* WORK TO BE COMPLETED:
Scan the data below for the string "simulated". Show every line where it turns up.

* Entries from a robot dataset:
:::

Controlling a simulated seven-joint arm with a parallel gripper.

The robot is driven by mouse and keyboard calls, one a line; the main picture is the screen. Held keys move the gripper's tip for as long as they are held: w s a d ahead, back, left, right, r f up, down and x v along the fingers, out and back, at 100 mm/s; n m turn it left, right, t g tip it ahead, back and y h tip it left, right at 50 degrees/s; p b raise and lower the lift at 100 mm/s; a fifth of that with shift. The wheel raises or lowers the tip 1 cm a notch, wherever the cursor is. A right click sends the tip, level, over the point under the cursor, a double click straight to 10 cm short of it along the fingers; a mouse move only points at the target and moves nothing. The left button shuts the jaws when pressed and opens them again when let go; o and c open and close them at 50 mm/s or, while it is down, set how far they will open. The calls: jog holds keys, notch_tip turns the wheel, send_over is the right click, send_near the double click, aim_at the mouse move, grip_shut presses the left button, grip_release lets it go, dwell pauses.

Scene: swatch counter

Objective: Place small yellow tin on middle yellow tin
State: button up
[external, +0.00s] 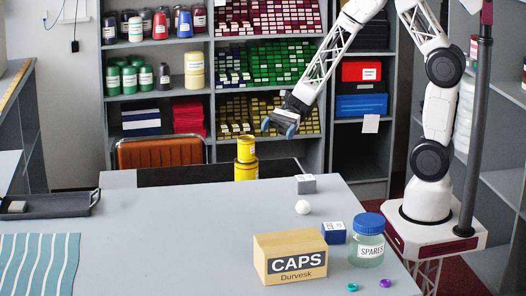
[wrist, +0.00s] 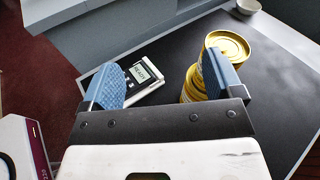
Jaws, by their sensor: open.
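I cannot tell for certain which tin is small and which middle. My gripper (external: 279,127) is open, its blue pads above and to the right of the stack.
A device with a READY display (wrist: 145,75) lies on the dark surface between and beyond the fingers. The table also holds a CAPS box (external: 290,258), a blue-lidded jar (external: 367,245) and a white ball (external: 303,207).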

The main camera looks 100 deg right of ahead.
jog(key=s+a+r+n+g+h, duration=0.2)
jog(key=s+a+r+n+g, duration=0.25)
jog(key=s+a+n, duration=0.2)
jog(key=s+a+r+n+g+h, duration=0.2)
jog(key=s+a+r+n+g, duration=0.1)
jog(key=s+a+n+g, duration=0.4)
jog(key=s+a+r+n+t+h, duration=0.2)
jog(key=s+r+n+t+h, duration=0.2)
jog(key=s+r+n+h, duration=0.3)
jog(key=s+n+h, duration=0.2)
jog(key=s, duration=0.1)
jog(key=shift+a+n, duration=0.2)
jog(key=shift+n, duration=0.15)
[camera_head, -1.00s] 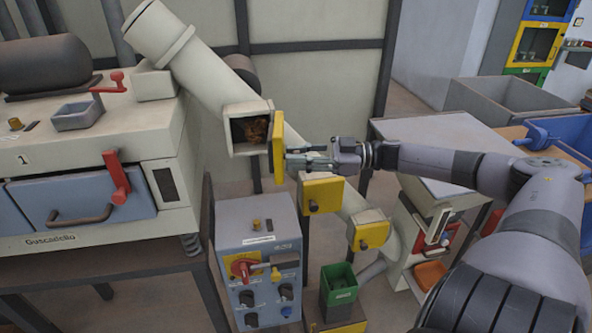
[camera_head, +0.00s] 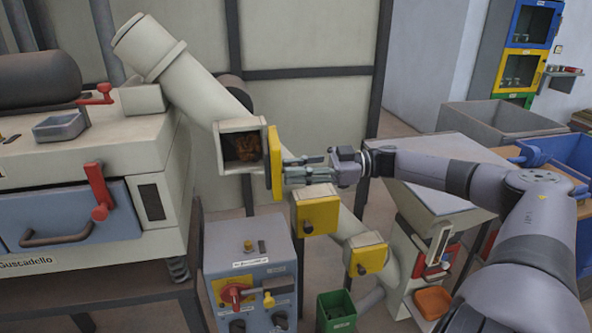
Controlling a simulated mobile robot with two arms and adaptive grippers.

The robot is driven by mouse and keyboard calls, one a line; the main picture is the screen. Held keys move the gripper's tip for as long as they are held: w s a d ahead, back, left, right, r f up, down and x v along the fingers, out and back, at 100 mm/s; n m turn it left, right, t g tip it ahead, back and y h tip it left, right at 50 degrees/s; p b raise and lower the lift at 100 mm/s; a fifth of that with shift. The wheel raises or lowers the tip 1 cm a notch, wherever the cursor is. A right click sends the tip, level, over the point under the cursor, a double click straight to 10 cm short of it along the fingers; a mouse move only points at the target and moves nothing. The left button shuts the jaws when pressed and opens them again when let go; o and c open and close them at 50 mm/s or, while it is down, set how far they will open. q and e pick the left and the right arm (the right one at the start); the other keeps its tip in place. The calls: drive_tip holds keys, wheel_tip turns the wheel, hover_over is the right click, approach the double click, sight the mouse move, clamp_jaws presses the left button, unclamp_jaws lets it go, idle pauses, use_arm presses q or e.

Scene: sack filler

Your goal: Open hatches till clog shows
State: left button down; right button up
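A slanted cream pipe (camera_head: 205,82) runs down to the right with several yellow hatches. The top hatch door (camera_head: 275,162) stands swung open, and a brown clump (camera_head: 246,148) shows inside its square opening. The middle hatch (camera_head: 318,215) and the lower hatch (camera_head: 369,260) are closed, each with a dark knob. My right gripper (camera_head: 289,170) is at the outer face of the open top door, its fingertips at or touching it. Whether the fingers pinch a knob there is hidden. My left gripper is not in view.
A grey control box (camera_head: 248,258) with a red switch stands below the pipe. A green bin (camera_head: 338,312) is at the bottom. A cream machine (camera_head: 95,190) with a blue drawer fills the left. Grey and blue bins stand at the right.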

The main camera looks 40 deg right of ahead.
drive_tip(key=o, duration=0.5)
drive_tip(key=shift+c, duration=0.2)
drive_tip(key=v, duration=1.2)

:::

* WRITTEN ANSWER:
Controlling a simulated seven-joint arm with a parallel gripper.
Controlling a simulated mobile robot with two arms and adaptive grippers.

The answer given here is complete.